The recycling and preservation of the value of construction materials are cornerstones of the circular economy. These do nothing if you opt for a business model where a building owner purchases a product and has it maintained as cheaply as possible, uses it for as long as possible and regards it as demolition waste at the end of its life cycle. This kind of model is equally useless when it comes to making use of the best the market has to offer. Is there no alternative? Tillmann Klein, Professor of Building Product Innovation, thinks there is. “In the Façade Leasing project, we researched the applicability of a model in which the product – in this case the façade – is linked to a service, such as leasing. Rather than becoming the property of the real estate owner, the façade remains in the hands of another party. This is for example the supplier, who, due to the potential for reusing components and materials, benefits if the quality and product value are kept as high as possible. The hypothesis is that a leasing structure of this kind results in a better product that also performs more effectively throughout its life cycle. And it does this for a price that’s comparable with the costs of purchase and maintenance.”

Façade living lab

This kind of model brings about a change in terms of roles. It also demands a new balance of costs and benefits in the real estate value chain, both on the demand and supply side. It demands the effort to get people thinking about an alternative approach based on the entire life cycle of a product. This is why Klein's team sought contact with suppliers and the TU Delft Campus and Real Estate (CRE) department, which owns and manages the university estate. Researcher Juan Azcarate explains that various parties from the façade industry – very keen itself to find more sustainable ways of working and business models – proved willing to work on a façade living lab. “Partly thanks to support from the European Climate-KIC programme, CRE was able to have several innovative façade products fitted to the building of the Faculty of Electrical Engineering, Mathematics and Computer Science in 2016. This mock-up mobilised our research into a different business model. By analysing the opportunities for leasing together with a range of parties, including suppliers, sector organisation VMRG and ABN Amro bank, we gained some idea of what real estate operation based on product services entails.”

Civil Engineering and Geosciences test case

In the meantime, the Faculty of Civil Engineering and Geosciences (CEG) needed façade maintenance.

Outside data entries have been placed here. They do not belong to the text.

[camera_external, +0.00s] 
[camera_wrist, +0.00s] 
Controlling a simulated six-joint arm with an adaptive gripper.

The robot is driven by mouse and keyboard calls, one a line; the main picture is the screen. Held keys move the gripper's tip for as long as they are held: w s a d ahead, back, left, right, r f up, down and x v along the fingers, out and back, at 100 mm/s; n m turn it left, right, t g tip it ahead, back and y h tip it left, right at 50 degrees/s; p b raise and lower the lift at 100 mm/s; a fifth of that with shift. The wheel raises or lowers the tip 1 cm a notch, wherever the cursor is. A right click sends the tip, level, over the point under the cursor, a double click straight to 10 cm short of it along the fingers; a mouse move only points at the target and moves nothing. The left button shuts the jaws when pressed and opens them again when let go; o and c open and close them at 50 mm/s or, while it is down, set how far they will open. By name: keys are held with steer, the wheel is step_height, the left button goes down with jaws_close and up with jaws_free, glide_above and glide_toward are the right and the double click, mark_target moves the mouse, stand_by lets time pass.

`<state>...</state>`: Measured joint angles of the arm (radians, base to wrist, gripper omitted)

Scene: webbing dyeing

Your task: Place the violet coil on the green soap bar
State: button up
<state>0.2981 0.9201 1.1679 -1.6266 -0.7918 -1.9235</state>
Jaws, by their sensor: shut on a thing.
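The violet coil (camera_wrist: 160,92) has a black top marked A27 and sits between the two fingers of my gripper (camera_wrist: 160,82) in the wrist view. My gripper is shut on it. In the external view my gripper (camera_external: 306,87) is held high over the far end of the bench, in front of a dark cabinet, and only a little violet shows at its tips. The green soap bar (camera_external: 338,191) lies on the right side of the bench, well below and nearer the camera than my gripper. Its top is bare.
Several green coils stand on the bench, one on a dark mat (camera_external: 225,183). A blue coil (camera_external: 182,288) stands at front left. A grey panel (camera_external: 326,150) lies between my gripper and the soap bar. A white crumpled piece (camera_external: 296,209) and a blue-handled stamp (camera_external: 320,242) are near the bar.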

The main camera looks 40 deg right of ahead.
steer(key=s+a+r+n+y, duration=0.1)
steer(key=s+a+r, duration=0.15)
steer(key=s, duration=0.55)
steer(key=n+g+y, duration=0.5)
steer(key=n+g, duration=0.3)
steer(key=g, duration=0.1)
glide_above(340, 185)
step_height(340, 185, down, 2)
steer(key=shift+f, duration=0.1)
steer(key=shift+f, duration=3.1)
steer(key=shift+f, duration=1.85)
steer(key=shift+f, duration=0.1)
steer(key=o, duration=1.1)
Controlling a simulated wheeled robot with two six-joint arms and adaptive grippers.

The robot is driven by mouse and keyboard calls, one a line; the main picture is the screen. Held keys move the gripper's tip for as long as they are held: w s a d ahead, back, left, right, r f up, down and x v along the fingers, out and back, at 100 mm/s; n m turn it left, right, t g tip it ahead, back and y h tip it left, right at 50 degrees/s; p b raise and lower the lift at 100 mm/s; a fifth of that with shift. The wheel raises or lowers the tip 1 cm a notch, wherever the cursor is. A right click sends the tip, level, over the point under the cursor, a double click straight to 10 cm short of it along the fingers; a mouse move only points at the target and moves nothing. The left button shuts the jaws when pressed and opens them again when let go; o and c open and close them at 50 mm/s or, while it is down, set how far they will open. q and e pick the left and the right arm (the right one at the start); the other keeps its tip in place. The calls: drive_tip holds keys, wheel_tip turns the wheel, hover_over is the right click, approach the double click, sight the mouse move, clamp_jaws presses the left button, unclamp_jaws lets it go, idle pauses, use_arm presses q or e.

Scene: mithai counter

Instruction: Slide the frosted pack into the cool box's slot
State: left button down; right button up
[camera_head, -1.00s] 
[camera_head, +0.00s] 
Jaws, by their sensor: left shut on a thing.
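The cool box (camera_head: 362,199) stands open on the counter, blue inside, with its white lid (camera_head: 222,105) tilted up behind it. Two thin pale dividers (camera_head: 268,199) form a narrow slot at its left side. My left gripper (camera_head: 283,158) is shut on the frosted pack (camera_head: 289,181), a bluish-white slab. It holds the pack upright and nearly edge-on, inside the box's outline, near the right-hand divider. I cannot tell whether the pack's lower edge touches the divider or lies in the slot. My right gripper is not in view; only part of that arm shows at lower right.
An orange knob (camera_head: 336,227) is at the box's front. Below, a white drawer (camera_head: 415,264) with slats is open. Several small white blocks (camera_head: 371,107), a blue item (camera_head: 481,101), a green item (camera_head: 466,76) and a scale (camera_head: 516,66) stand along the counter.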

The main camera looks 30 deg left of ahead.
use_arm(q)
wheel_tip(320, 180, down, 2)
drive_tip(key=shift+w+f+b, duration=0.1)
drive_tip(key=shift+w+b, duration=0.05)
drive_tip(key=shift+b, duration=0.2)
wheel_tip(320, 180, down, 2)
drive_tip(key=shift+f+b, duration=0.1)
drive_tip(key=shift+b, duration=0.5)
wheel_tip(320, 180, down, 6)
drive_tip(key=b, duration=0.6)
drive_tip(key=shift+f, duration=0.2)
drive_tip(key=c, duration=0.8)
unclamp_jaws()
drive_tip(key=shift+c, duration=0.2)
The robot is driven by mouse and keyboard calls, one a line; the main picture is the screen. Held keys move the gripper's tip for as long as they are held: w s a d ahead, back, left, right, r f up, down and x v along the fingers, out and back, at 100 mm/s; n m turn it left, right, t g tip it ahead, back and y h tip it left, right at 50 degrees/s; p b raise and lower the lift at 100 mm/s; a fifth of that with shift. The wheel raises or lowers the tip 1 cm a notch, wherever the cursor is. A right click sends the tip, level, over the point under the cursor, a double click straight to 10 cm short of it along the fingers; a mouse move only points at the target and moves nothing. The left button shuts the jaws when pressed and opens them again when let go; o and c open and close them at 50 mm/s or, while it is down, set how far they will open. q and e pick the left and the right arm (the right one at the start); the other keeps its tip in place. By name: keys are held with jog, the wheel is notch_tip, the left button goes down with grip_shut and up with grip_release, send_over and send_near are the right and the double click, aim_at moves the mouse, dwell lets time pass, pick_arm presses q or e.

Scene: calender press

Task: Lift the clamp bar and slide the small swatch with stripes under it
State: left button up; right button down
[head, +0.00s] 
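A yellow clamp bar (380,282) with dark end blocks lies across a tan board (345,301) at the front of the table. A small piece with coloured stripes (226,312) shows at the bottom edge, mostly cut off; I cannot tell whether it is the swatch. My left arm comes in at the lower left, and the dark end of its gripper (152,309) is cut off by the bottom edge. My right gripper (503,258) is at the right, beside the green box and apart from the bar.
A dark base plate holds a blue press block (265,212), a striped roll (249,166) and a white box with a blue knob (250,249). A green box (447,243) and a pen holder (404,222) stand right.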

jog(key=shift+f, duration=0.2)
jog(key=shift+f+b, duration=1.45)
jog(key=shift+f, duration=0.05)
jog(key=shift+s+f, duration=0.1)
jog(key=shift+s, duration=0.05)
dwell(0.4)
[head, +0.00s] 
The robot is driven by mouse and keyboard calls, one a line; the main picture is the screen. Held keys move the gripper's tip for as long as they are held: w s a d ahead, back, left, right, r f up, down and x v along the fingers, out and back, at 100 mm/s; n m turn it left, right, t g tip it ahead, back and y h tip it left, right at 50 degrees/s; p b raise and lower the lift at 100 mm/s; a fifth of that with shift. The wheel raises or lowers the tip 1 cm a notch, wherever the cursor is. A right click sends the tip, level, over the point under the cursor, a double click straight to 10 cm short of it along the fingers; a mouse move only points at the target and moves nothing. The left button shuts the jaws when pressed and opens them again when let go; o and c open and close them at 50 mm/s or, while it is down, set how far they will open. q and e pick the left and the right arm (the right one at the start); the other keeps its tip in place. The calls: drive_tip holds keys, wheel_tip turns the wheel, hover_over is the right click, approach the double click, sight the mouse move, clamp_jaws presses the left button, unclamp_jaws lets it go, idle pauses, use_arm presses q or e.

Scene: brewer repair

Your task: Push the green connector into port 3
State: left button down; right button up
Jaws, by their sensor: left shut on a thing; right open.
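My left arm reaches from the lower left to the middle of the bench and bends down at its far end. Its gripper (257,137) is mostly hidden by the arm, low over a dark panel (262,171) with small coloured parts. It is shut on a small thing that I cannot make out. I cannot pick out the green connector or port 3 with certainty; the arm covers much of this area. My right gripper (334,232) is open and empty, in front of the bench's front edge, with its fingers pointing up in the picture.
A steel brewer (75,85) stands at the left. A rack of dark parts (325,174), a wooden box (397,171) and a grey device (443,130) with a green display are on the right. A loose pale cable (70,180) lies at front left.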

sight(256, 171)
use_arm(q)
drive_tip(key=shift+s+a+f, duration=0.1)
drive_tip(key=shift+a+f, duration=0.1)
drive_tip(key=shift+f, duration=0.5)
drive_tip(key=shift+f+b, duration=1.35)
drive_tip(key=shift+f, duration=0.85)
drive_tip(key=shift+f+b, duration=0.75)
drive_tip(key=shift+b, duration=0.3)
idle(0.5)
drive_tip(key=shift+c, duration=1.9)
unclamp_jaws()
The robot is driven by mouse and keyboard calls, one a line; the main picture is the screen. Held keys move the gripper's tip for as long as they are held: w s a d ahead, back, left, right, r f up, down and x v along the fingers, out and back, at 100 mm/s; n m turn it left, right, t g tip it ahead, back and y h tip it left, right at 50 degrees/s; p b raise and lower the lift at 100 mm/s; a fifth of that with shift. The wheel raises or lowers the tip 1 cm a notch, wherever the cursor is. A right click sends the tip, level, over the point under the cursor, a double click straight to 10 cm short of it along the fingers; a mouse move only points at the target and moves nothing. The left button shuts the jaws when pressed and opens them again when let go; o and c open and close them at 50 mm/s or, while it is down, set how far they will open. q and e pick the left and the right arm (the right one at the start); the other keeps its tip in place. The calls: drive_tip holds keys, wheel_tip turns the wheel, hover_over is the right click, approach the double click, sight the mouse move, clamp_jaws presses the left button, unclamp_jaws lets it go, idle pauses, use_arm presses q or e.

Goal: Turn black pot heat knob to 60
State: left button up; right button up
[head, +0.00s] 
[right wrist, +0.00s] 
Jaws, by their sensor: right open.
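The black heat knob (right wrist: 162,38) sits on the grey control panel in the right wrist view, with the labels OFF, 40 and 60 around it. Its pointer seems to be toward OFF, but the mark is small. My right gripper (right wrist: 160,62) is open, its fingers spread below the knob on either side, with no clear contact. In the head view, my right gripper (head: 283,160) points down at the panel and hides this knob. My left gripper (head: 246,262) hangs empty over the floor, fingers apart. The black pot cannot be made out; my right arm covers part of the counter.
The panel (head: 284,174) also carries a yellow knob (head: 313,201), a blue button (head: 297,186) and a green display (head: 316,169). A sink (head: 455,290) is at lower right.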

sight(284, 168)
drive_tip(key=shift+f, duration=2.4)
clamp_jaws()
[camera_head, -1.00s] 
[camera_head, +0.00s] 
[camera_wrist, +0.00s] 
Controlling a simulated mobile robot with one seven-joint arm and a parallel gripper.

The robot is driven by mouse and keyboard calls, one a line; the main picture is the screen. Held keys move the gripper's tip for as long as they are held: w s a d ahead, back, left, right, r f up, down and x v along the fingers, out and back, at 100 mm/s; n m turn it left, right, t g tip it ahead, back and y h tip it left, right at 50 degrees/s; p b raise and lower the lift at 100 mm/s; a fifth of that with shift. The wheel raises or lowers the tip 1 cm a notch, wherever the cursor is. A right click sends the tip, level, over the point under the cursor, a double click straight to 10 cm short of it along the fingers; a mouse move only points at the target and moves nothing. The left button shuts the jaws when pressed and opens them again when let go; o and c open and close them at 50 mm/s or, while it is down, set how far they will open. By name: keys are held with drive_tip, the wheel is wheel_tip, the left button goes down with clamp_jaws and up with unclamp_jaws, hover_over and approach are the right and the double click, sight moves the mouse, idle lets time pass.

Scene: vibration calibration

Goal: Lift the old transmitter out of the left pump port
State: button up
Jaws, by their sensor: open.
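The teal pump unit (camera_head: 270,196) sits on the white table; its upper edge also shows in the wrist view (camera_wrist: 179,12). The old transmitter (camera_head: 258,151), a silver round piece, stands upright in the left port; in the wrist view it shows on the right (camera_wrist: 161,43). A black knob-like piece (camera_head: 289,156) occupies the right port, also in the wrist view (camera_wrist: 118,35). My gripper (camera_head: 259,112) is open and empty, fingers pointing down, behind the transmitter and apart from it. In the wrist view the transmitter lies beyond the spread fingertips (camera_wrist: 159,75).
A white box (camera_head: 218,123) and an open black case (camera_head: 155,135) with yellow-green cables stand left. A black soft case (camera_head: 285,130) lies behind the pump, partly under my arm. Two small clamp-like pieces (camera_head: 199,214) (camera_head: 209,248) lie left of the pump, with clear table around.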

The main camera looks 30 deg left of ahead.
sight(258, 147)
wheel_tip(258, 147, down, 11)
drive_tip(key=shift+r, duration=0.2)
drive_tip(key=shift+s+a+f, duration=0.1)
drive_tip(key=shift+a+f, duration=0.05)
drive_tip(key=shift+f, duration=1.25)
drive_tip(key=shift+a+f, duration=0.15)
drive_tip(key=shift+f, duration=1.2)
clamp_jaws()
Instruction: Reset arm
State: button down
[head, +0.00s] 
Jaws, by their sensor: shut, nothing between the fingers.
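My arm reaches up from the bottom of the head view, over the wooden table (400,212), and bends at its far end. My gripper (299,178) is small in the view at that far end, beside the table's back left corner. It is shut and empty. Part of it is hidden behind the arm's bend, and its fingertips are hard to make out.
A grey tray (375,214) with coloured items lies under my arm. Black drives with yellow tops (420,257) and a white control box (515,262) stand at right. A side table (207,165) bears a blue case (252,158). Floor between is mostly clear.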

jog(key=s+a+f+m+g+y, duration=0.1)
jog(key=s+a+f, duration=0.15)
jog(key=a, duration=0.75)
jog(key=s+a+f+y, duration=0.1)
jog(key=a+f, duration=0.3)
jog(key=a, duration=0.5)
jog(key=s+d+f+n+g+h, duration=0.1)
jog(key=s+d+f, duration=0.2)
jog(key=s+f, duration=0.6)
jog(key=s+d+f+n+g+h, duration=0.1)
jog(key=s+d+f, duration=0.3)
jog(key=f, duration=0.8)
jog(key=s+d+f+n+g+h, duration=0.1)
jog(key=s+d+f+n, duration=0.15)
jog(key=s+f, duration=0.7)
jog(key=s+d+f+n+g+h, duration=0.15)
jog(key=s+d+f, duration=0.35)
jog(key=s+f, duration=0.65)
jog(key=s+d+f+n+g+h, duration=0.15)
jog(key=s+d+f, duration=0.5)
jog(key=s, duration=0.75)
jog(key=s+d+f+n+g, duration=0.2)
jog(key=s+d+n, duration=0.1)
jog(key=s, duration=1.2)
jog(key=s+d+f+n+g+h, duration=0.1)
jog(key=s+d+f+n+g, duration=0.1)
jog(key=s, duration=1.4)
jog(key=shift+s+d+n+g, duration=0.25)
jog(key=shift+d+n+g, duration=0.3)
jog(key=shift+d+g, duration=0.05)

The western façade was to be painted. Knowing that the building would definitely be used for another 15 years, Klein wondered if a brand-new eastern façade – covering some 2,500 sq. m. – could actually be a more sustainable, financially viable solution. This would mean improved comfort and much less wasted energy, and entails façade components that could be reused after 15 years. “It became a real test case, investigating all kinds of aspects of a leasing construction.” If, for example, the supplier retains ownership of the façade, this encourages them to optimise maintenance in order to retain as much value as possible. In that case, it becomes worthwhile to monitor the use of the façade. “How often are the 460 motors that drive the sun blinds active? How often are windows opened and closed? With a clearer idea of wear-and-tear risks and of the maintenance effort required, maintenance can be made more effective and costs cut.”

Financial and legal experts at TU Delft then joined the discussion. How, they wondered, for example, will the necessary investment come about if there is still so much uncertainty about the residual value of the façade? “We explored all the necessary changes, from alternative ways of budgeting by the real estate owner to a different corporate structure for the façade supplier Alkondor Hengelo BV. We even developed an initial version of a leasing contract.”

Arjen Keuning is project manager at CRE and celebrates the ground-breaking achievement: “Developing a legal structure and type of contract for a leased façade is pure innovation. Having a façade that can be given a new purpose in due course has already got us thinking about it with architects and other professionals. Monitoring the façade mechanics will also provide us with valuable insights that we can use in managing other real estate.”

Step forward

Ultimately, façade leasing proved not to be viable, as it is too expensive in the current financial climate. The TU Delft did acquire a new, modular multifunctional façade system. It was taken into use in January 2020. The perfomance of the system is being monitored. Klein: “The experiment was without doubt a success. The collaboration between CRE as real estate owner, the faculty of CEG as the user and our research group resulted in a real living lab from which everyone has benefited. A framework for a leasing contract is in place and we have taken a step forward in our thinking about the operation of real estate relative to the life cycle of construction materials. This has given us a taste for more.”

Stijn van Boxmeer, faculty secretary at the CEG, adds: “The energy-savings and significantly increased user comfort thanks to the new façade with its double glazing, exterior sun blinds, night-time ventilation and other great features are not the only wins. We have also gained some very valuable knowledge in construction and structural engineering. We applied it immediately to improve the indoor climate elsewhere in the building.”